Teenagers, for many developmental reasons, are very sensitive to issues of injustice, and the fact that in this case it seems to be adults that are the culprits made the situation seem all the more intolerable to them. For some, it was just one more example of how messed up the world is. This, of course, is the theme of Matchbox 20's song "How Far We've Come." So, after listening to the song, we delved into some pretty deep questions about life, the universe and everything ("Do you think the world is headed for 'hell'?" "What is the meaning of life in a world torn apart by violence and injustice?" "Where do you turn to when your own world seems to be coming to an end?" "Where is hope?"
We then looked at some scriptures that speak to the hope we find in God's promise to be with us in times of struggle (Psalm 46, Romans 8:38-39, Philippians 4:8,9, Matthew 6:25-26, 30b, 33b-34). We considered the gospel promise that nothing can separate us from the love of God and what that means for how we might live our lives. And we considered where we might experience God's presence in times of trouble (One student remarked that he regrettably doesn't go to God when he struggling. He goes to his friends. Another student responded "But maybe that is God, connecting with you through your friends." Others said they seek out comfort in their music.)

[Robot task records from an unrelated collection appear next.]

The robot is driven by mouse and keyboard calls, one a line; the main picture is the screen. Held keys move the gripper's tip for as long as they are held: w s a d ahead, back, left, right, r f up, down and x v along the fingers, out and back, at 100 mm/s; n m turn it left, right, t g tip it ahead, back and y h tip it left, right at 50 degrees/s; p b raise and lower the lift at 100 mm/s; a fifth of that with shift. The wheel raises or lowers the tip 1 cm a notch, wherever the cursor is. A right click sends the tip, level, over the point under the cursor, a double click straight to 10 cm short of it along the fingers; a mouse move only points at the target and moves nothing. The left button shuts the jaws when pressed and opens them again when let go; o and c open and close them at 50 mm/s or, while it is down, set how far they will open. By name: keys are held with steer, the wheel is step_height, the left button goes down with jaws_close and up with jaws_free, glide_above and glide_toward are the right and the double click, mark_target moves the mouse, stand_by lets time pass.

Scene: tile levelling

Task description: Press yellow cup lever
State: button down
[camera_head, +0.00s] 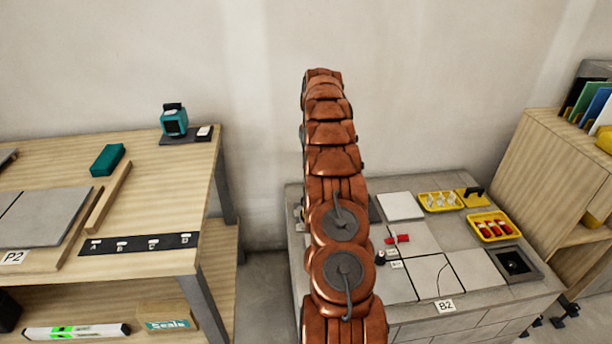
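A small yellow piece with a raised black handle or lever (474,194) sits at the back right of the grey tiled block, beside a yellow tray; it may be the yellow cup, but it is too small to be sure. My copper-coloured arm runs upright through the middle of the view and covers the left part of the tiled block. The end of the arm and my gripper cannot be made out.
The tiled block (470,307) bears a yellow tray of pale pieces (440,201), a yellow tray of red pieces (492,227), a red item (397,239) and a dark square tray (515,264). A wooden bench (150,218) stands left, a wooden shelf (535,152) right.

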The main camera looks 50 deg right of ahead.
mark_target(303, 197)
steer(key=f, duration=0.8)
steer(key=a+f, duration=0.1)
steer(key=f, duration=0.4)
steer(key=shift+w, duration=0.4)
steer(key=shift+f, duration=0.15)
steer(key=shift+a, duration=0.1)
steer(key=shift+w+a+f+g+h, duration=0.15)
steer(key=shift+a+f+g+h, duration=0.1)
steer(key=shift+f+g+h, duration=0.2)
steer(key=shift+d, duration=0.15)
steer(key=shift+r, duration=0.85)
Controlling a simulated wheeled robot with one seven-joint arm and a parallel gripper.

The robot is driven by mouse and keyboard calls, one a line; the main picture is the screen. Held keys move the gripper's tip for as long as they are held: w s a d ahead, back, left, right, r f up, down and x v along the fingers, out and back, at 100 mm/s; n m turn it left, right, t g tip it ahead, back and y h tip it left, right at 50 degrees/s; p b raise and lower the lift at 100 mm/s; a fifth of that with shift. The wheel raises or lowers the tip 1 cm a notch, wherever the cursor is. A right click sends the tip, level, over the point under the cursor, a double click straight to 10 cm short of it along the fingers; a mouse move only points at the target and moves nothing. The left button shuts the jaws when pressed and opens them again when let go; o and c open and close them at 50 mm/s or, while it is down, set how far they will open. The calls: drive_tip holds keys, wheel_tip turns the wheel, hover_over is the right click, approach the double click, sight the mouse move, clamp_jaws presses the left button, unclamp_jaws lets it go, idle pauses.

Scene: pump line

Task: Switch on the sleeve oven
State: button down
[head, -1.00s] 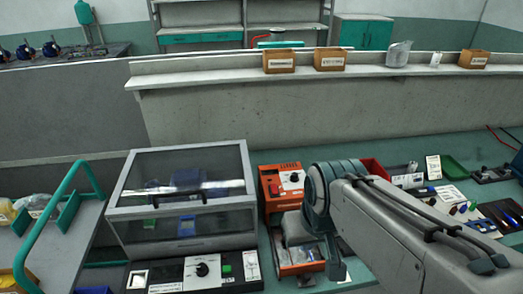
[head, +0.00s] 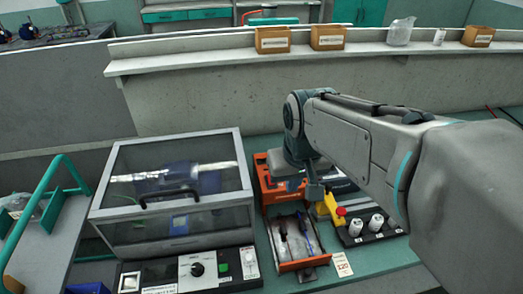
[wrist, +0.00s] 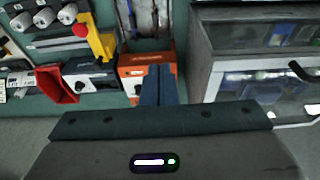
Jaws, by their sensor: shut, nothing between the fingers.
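No readable label marks the sleeve oven, so I cannot tell for sure which unit it is. An orange box (head: 262,186) stands right of the glass-lidded cabinet, partly hidden behind my arm. In the wrist view the orange box (wrist: 133,60) shows a pale front panel, partly covered by my fingers. My gripper (head: 315,190) is over the orange box's right side in the head view. In the wrist view my gripper (wrist: 160,68) has its fingers together and empty, in front of the box; contact cannot be told.
The glass-lidded cabinet (head: 120,232) is shut, with a dial panel (head: 205,268) in front. An orange-edged tray (head: 304,264) holds tools. A yellow bracket with a red button (head: 330,209) stands near white cylinders (head: 366,226). A red bin (wrist: 58,84) shows in the wrist view.

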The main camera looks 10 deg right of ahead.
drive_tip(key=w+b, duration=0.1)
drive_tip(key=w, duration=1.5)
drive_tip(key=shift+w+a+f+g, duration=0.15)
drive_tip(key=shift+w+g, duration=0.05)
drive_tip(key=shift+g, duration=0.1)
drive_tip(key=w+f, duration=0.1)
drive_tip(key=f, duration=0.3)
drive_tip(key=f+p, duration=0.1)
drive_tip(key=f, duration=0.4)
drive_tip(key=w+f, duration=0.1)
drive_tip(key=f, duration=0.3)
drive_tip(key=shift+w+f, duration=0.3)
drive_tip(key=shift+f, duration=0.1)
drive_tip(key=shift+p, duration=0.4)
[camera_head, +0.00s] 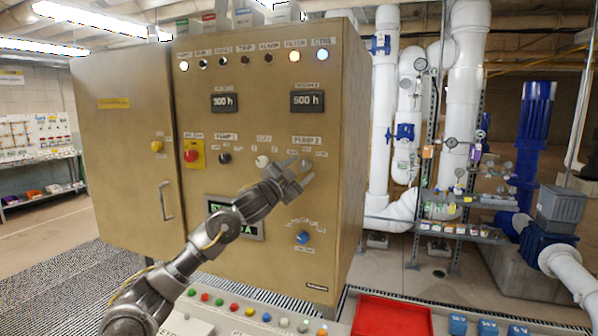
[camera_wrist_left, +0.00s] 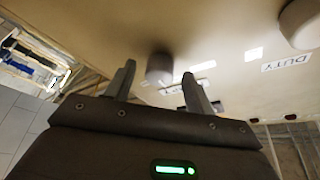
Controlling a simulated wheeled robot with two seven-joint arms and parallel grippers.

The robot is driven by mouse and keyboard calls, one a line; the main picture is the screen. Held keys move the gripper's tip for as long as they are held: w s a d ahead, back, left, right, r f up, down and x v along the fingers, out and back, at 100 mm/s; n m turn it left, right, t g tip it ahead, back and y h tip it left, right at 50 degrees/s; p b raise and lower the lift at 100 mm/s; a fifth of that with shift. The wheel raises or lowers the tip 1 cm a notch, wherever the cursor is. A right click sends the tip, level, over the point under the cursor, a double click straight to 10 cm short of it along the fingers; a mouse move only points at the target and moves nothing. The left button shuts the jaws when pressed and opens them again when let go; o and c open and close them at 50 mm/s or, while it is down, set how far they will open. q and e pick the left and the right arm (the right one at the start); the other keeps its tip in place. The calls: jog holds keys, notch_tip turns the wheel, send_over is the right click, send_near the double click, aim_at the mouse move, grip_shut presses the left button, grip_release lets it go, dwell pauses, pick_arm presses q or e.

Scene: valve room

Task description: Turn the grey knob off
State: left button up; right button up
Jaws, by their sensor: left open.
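The grey knob (camera_head: 306,164) is on the front of the tan control cabinet, under the PUMP 2 label. In the left wrist view the knob (camera_wrist_left: 160,67) looks dark grey and round and shows between my two fingertips. My left gripper (camera_head: 299,171) is open, in front of the panel, with its fingers pointing at the knob and partly covering it. In the left wrist view the fingers (camera_wrist_left: 159,74) are apart, one on each side of the knob. I cannot tell whether they touch it. The knob's pointer is not clear. My right gripper is not in view.
A white knob (camera_head: 262,161) sits to the left, and also shows in the left wrist view (camera_wrist_left: 302,24). Further left are a black knob (camera_head: 224,158) and a red emergency button (camera_head: 190,155). A blue knob (camera_head: 303,237) is below. A red tray (camera_head: 392,318) lies at the front.

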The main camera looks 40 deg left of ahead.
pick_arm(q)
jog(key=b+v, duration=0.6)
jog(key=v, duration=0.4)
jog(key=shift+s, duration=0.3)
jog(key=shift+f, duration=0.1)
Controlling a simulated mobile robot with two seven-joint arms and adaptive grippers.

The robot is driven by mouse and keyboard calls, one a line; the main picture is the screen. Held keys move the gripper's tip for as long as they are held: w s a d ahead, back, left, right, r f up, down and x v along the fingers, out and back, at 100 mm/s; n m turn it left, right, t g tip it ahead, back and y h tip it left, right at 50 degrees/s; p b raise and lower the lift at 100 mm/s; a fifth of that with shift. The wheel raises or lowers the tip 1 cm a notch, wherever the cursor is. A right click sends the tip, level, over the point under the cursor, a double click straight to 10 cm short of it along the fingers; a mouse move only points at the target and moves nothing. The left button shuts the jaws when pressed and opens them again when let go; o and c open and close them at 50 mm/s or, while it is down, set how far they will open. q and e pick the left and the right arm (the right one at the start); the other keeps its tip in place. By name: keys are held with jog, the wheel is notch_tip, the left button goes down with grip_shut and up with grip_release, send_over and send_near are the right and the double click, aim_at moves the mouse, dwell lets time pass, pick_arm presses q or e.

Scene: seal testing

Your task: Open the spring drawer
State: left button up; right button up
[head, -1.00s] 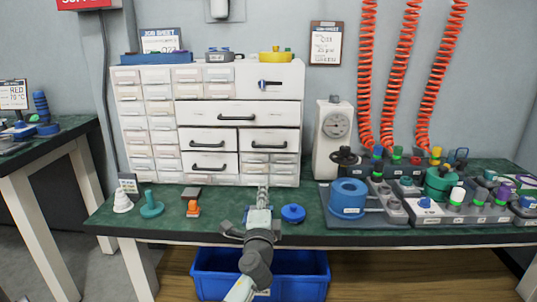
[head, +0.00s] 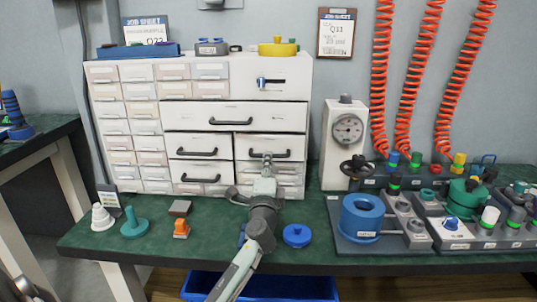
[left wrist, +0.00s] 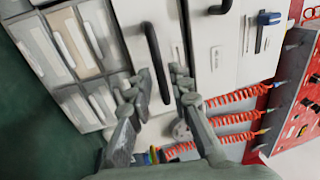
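A white cabinet (head: 305,80) with many drawers stands on the green bench. No drawer label is legible, so I cannot tell which one is the spring drawer. My left gripper (head: 265,165) is at the middle-right drawer (head: 244,140), just below its black bar handle (head: 282,155). In the left wrist view that handle (left wrist: 157,60) runs into the gap between the two spread fingers of my left gripper (left wrist: 158,84). The gripper is open and holds nothing; contact with the handle cannot be told. All drawers look closed. My right gripper is out of view.
A blue disc (head: 297,235), an orange item (head: 181,228), a teal peg (head: 134,224) and a white cone (head: 102,217) stand on the bench before the cabinet. A gauge (head: 347,130) and fixtures crowd the right. A blue bin (head: 310,287) sits below.

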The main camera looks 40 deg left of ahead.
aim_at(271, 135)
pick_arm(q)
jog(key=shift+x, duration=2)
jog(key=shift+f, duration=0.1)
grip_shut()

Noticeably absent was any discussion of our hope being grounded in a better life after this one. What I challenged my youth to consider are the ways in which we can open ourselves to live in the "kindom" of God here-and-now through the ways we love ourselves and others. In the end, more questions were asked than answers given, but I put great faith in the brain to take those questions, to ponder them, and perhaps to begin to see the world with new eyes.